Sunday 6 January 2013

Celebrity Big Brother 2013: A coven of witches, with all due respect

Ok so I did some research today (by watching The Hills on MTV) and it turns out Spencer has completely brainwashed Heidi and cut her off from her family (and his, actually). He proudly told someone he doesn't let her watch TV or read papers as he doesn't want her being 'influenced by the Matrix' whilst she sat there smiling dumbly. She also cut off her friends and said she 'needed to concentrate on love right now.' That's not love, it's a hostage situation. I heard they think 9/11 is an inside job (well, he does, as he thinks for the both of them) so it's not all bad.
These tasks are dull... drains, electricity, what is this, DIY SOS? How ARE they gonna rig it to keep David Koresh and Barbie in there?
Did Heidi and Spencer agree to give the luxury breakfast to the basement dwellers? I've never seen anybody get so excited about breakfast, not even Chris Evans.
Paula: 'One person, lips are moving.' Well there's a black mark against you.
Ooh, Lacey called Rylan 'the star of the show'. Don't say that to Spencer! She said 'Kathy's son got his head flushed down the toilet by Phil Mitchell.' Er... that wasn't real. Now Phil Mitchell in the Big Brother house! That I'd pay to see.
You can tell Heidi doesn't get out much, because she's a nightmare in social situations. I also hate people who say 'British accent.' There's no such thing as a British accent, there's probably more than 500 'British accents'. I'm sure the Scottish and Welsh don't appreciate some hokey impression of the Queen being defined as their accent. Plus the only two British accents Americans know are from films: posh and cockney.
LOL, Heidi: 'These housemates are all icons.' I can assure you Trisha Penrose is NOT an icon, she's not even a pixel. I love the fact every year the American housemates think the UK housemates are household names. Some of these are barely household implements.
I don't think Rylan comes over as 'cocky.' He's quite self-effacing.

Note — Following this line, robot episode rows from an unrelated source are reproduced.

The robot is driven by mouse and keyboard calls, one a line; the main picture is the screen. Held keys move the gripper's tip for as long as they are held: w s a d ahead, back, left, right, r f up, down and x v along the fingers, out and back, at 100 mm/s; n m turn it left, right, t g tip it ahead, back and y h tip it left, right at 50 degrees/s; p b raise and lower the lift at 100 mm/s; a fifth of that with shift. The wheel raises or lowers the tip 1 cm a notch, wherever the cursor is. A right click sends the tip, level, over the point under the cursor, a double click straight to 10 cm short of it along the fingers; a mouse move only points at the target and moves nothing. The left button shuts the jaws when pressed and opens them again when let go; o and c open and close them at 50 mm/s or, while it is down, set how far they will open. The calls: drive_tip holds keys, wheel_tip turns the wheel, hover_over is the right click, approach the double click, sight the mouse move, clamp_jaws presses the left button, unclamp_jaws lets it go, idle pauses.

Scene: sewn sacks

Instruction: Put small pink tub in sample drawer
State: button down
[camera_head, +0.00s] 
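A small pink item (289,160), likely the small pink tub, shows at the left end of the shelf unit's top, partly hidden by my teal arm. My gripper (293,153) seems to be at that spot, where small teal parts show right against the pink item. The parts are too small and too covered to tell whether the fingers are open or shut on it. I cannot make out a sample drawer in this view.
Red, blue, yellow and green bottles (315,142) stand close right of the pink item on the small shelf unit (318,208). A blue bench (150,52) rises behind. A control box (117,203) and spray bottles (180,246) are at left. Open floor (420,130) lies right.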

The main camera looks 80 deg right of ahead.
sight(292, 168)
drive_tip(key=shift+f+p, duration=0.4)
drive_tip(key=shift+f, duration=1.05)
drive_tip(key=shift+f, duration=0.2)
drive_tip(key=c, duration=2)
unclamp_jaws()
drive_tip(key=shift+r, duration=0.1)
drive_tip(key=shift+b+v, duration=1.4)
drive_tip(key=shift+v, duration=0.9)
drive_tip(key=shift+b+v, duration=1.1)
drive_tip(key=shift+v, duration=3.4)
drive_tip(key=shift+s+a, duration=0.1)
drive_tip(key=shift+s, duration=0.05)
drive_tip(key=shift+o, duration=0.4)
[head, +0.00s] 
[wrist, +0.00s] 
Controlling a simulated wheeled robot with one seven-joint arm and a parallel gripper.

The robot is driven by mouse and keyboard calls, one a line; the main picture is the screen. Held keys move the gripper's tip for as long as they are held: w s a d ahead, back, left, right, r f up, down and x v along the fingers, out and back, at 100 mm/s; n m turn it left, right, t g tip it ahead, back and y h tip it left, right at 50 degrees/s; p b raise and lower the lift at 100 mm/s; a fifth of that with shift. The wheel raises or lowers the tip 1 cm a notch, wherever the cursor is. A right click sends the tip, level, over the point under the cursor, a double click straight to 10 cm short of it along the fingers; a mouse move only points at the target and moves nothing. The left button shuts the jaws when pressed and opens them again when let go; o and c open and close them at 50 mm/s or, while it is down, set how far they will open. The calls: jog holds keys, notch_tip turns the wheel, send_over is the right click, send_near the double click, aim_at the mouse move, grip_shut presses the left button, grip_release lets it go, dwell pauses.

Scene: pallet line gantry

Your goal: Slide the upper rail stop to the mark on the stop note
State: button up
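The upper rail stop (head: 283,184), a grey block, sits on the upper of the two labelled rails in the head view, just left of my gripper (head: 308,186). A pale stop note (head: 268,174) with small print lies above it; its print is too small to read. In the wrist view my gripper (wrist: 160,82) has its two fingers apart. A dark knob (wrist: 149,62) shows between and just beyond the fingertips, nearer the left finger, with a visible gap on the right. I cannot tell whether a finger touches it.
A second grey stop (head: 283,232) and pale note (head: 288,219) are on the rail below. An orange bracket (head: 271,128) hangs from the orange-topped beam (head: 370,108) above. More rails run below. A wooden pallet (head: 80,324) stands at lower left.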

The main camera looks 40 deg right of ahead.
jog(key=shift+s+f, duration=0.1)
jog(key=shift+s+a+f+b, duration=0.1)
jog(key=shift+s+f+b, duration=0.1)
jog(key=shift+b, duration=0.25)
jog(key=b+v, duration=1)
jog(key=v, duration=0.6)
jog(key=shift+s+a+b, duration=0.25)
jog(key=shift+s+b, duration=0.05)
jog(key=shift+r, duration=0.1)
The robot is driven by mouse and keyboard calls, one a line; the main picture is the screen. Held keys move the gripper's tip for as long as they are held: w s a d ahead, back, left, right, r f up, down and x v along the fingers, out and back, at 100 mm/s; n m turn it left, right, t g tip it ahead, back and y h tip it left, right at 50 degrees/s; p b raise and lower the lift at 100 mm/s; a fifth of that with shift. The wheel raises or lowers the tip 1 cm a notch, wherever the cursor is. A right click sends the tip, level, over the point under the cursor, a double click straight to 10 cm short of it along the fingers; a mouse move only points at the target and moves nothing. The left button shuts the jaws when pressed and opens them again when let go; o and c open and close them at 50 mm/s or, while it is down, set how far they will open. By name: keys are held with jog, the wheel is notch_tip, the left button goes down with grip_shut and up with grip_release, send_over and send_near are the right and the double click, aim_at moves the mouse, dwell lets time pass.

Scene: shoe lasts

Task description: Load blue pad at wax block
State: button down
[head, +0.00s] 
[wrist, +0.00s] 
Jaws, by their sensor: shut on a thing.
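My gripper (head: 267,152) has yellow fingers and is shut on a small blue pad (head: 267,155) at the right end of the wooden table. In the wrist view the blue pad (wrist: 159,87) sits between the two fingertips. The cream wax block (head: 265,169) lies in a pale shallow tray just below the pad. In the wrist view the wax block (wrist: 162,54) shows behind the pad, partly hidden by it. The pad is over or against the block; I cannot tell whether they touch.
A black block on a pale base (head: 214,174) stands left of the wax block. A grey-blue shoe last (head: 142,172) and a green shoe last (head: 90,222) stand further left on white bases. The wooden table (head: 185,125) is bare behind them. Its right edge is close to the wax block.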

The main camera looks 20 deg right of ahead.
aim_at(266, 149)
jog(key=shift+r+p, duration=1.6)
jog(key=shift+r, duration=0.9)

Frankie's being a martyr again, bless him! He's a smart cookie, isn't he, throwing himself to the sharks? But it's true, it's very unlikely he'll be voted out. I think the 'ultimate sacrifice' is something a bit more than putting yourself head to head with the Pratts.
I'm glad that stupid task is over. I hate divisive tasks. Razor in the bath: no thanks. And referring to women as 'birds' - lovely.
Oh dear, Heidi's not having kids because of Spencer. On the Hills I saw earlier she was trying to accidentally get pregnant. She's a 'servant of love.' No, you're a fucking weirdo. You're a Stepford wife. If someone like knocks against her accidentally and messes with her settings maybe she's just wake up and go 'Where am I?' then look in a mirror and scream.
The press have made out Paula's a nutter 'because she didn't have an agent or a manager.' Isn't it because you drunk-drove into a tree? I couldn't be less interested in Paula, Trisha, Gillian or Claire at the moment. I think they are suffering in the edit, though, but they're just not that interesting. Middle-aged women in the Big Brother house rarely are, I'm afraid to say.
I'm surprised Razor is getting on so well with Rylan. I think it's because Rylan and Frankie are tight. This farting thing could have definitely been left out of the edit; puerile.
I hate it when women start feeling other women's boobs on Big Brother. I'd knock someone out of they came near my boobs. It's such a weird thing, I've only ever seen it happen on Big Brother. Perhaps it's in their contracts?
How come Heidi is being so nice to Claire now? I think they're trying to do a bit of damage limitation here, like good cop/bad cop. I think it's too late.
Paula in her bikini, I mean she's not bad for her age but still, do we have to dwell on it? I'm glad didn't focus on Claire getting in the pool, like I thought they were going to, just to be nasty.
Are they allowed to talk about Heidi and Spencer being obvious nominees? Surely not. Could this be the get out clause?
Cooking wars between Claire and Paula! There's ALWAYS a battle over the kitchen isn't there, and it's always fucking DULL. Paula is a name-dropper and a braggard. Hope she goes this week. Bring on the nom noms!